INSTRUCTION: Write out again, exactly as they appear, the lines from the line with "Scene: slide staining" through the line with "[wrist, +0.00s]". Do not include any pictures.

INFORMATION SHOWN:
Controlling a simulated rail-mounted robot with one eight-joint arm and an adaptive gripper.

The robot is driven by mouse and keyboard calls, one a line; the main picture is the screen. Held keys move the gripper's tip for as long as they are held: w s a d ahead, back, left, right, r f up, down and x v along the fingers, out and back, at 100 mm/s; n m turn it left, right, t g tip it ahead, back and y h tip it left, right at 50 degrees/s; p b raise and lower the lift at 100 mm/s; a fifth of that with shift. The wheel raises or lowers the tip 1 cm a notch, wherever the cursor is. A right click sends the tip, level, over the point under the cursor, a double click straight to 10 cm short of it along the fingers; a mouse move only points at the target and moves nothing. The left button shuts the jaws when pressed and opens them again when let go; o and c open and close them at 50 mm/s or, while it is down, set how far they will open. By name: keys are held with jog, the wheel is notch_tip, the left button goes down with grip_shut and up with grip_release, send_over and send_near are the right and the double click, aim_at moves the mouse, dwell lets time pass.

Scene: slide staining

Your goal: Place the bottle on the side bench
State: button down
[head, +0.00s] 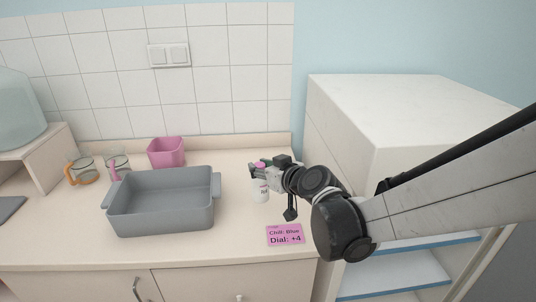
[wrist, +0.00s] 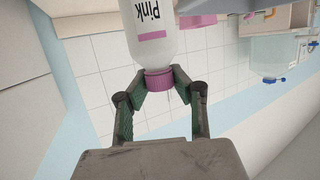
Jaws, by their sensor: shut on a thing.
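A white bottle (head: 261,191) with a pink cap is at the right part of the beige bench (head: 190,255) in the head view. I cannot tell whether its base touches the bench. In the wrist view the bottle (wrist: 153,20) carries a label reading "Pink", and its lower end is cut off by the picture edge. My gripper (head: 259,170) is shut on the bottle at its cap. The wrist view shows both fingers of my gripper (wrist: 157,84) against the sides of the pink cap (wrist: 159,79).
A grey tub (head: 160,219) stands left of the bottle. Behind it are a pink container (head: 166,152) and two glass beakers (head: 82,172). A pink card (head: 285,235) reading "Chill: Blue, Dial: +4" lies at the front edge. A tall white cabinet (head: 415,105) stands at the right.

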WORKED ANSWER:
Scene: slide staining

Your goal: Place the bottle on the side bench
State: button down
[head, +0.00s] 
[wrist, +0.00s] 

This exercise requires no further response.